#### [What the exercise asks]
Write out the listing below without alteration, omitting its pictures.

start Information shown

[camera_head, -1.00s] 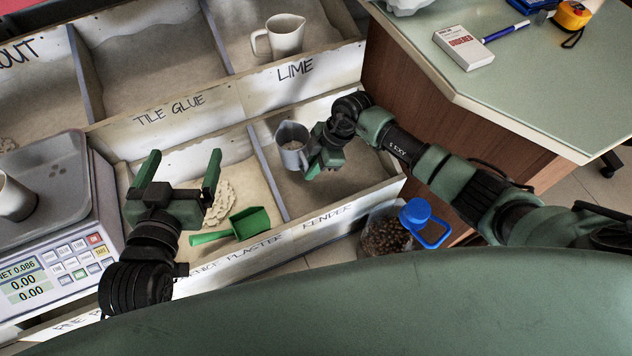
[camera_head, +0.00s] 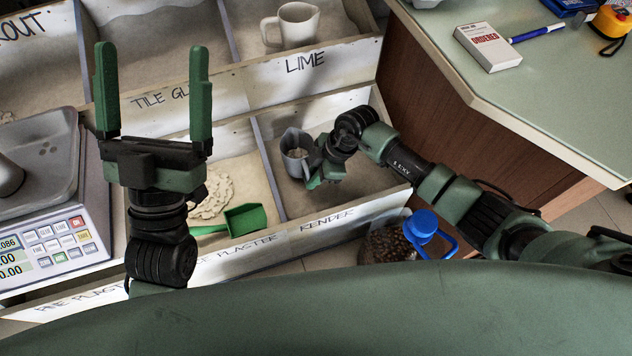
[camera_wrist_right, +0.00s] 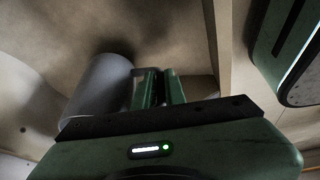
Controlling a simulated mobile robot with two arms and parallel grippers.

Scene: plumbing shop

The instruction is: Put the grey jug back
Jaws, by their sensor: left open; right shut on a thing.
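The grey jug (camera_head: 294,146) is in the render compartment of the front bin row, close to its left divider, and looks upright. In the right wrist view the jug (camera_wrist_right: 97,88) is beside the fingers (camera_wrist_right: 160,88); the exact grip is partly hidden. My left gripper (camera_head: 152,95) is open and empty, raised in front of the bins at the left, fingers pointing away from me.
A pale jug (camera_head: 292,28) stands in the lime compartment. A green scoop (camera_head: 245,219) lies in the plaster compartment.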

end Information shown

#### [Result]
[camera_head, -1.00s] 
[camera_head, +0.00s] 
[camera_wrist_right, +0.00s] 
Controlling a simulated mobile robot with two arms and parallel grippers.

Scene: plumbing shop

The instruction is: Put the grey jug back
Jaws, by their sensor: left open; right shut on a thing.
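The grey jug (camera_head: 294,146) is in the render compartment of the front bin row, close to its left divider, and looks upright. In the right wrist view the jug (camera_wrist_right: 97,88) is beside the fingers (camera_wrist_right: 160,88); the exact grip is partly hidden. My left gripper (camera_head: 152,95) is open and empty, raised in front of the bins at the left, fingers pointing away from me.
A pale jug (camera_head: 292,28) stands in the lime compartment. A green scoop (camera_head: 245,219) lies in the plaster compartment.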

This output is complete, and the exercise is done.